The tour begins in the Aegean isle of Samos, famous for it’s wine, it’s breathtaking landscape, and shipwrecks. The lucky holiday maker can start their tour enjoying the vineyards of this sunny isle before heading down to the town to take a few holiday snaps of the horrific conditions the asylum seekers on the island find themselves trapped in. Don’t worry though I don’t imagine you would have to hang around in the dirt with them for too long, not like those who have been held in hotspots or in tents outside of hotspots, for months and or even over a year. After this little pity party, you get the chance to have a chat with some local aid workers to ask them those burning questions like – “Do you think it’s OK for me to be taking a tourist trip to see humans in cages and treating them like they are animals in a zoo rather than actual equal human beings on my special Guardian holiday?”

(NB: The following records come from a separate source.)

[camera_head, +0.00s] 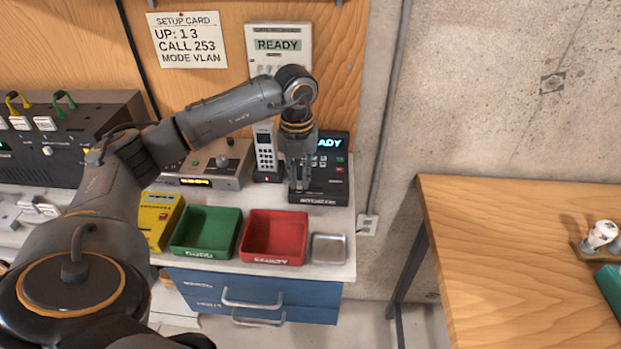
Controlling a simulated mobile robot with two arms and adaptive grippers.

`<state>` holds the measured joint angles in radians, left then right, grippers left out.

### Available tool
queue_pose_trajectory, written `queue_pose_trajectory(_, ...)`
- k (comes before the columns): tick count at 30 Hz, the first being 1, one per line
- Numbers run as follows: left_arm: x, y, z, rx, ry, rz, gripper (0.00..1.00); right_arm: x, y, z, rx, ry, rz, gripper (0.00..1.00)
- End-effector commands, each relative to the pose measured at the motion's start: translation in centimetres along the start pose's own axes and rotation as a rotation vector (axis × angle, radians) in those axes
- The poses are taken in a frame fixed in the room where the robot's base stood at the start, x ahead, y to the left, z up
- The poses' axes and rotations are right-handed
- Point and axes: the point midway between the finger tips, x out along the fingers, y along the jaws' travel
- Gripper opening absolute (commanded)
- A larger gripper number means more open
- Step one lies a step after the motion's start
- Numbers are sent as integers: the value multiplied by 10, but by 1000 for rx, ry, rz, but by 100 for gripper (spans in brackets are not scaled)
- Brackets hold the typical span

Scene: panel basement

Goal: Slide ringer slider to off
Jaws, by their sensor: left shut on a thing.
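A black desk device (338,168) with a lit display, partly reading "ADY", and small buttons stands at the back right of the white bench. My left gripper (299,186) points down over its left front part and covers much of it. The gripper is shut on something small at the device, which its fingers hide. I cannot make out the ringer slider or its position. A white cordless handset (266,150) stands upright just left of the gripper. My right gripper is not in view.
A green tray (206,252), a red tray (274,260) and a small metal tray (329,249) line the bench front, with a yellow device (160,218) to their left. A grey box (209,165) sits behind. A wooden table (520,260) stands at the right.

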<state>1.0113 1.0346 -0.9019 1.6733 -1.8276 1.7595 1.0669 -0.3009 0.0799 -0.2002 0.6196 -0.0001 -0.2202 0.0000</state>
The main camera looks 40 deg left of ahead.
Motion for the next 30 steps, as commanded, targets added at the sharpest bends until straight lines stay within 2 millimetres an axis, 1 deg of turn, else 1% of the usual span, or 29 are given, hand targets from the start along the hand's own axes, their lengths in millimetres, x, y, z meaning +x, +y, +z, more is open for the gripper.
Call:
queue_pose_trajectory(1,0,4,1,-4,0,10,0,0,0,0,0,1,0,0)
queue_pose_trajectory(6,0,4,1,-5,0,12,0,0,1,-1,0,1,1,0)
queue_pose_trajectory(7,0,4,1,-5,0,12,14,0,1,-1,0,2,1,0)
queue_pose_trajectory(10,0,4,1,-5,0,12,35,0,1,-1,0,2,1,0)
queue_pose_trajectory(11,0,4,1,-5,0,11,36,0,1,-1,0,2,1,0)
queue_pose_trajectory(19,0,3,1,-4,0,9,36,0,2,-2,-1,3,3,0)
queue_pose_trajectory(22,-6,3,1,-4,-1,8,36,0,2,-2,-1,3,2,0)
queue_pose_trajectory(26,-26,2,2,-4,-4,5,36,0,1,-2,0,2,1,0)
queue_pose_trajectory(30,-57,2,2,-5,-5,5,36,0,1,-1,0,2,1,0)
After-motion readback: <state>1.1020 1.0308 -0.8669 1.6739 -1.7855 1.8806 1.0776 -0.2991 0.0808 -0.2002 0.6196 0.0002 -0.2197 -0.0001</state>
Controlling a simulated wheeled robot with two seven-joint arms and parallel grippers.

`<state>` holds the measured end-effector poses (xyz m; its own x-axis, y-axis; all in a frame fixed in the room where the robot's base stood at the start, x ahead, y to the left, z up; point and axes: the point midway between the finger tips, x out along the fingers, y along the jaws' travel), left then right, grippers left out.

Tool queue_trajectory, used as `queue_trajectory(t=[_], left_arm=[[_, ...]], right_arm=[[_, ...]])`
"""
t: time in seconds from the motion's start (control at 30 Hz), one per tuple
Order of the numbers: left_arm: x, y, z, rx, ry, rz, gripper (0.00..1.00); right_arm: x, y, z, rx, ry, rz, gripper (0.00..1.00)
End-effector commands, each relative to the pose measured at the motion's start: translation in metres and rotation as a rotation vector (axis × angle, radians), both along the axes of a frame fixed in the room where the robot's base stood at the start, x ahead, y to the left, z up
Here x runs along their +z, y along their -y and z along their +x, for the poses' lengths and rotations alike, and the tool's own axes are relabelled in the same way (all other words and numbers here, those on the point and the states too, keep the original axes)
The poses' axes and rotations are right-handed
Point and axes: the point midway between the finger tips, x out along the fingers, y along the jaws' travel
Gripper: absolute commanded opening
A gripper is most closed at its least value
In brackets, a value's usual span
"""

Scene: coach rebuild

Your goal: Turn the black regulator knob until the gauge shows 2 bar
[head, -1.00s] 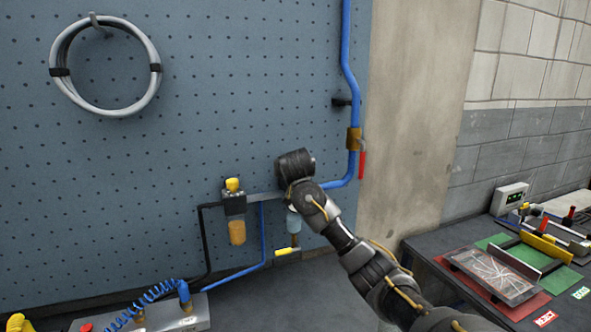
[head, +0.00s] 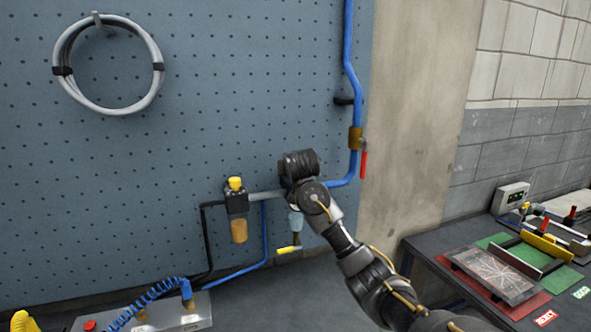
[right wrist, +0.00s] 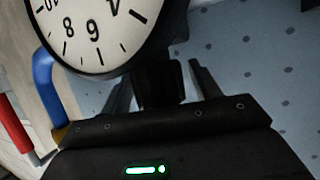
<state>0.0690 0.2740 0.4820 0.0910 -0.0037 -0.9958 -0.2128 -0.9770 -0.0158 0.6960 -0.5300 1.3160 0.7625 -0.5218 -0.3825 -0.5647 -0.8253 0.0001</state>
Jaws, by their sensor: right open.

I’m not sure if there will be any specific excursions to the sites of shipwrecks, or any real insight into the true horrors which played out on this island and many other of the surrounding islands. Just over a week ago 16 people drowned not so far from this island, perhaps this will be mentioned as you lunch in the olive grove after your grape picking session mentioned on day two.
As your time in Samos comes to an end make sure not to miss out on seeking out the locals worst affected by the financial crisis. You can drive around and see some abandoned houses, some derelict half built buildings, some repossessed houses, you may even hit the jackpot and find some of those migrants you were looking for squatting in one!
Then it’s off to Athens, to enjoy the ancient architecture whilst seeking out some urban poverty.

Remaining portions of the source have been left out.